Records from a data source
_ _ _
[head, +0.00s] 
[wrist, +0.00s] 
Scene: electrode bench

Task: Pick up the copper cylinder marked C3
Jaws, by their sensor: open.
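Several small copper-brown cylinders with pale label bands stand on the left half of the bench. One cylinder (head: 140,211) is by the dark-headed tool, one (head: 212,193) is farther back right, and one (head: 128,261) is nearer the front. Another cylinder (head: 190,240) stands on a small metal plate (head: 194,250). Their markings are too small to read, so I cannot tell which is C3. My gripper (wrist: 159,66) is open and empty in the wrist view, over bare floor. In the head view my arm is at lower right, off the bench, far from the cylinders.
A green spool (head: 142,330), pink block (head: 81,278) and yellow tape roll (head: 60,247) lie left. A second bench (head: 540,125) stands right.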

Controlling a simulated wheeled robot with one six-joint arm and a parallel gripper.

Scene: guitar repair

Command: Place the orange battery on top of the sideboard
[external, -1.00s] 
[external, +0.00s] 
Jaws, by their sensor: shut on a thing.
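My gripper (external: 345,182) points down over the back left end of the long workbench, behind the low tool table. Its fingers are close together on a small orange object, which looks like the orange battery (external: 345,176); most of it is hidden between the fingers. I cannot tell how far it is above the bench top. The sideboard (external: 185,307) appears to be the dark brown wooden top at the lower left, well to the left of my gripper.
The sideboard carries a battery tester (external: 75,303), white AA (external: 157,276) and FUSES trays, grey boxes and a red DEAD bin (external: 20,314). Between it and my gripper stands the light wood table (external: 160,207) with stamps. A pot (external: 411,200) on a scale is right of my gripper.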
_ _ _
Transcribe, exactly and without additions, the lines of the records above, beginning with the line that contains "[wrist, +0.00s]" and ending with the line that contains "Task: Pick up the copper cylinder marked C3", both included.

Full response
[wrist, +0.00s] 
Scene: electrode bench

Task: Pick up the copper cylinder marked C3

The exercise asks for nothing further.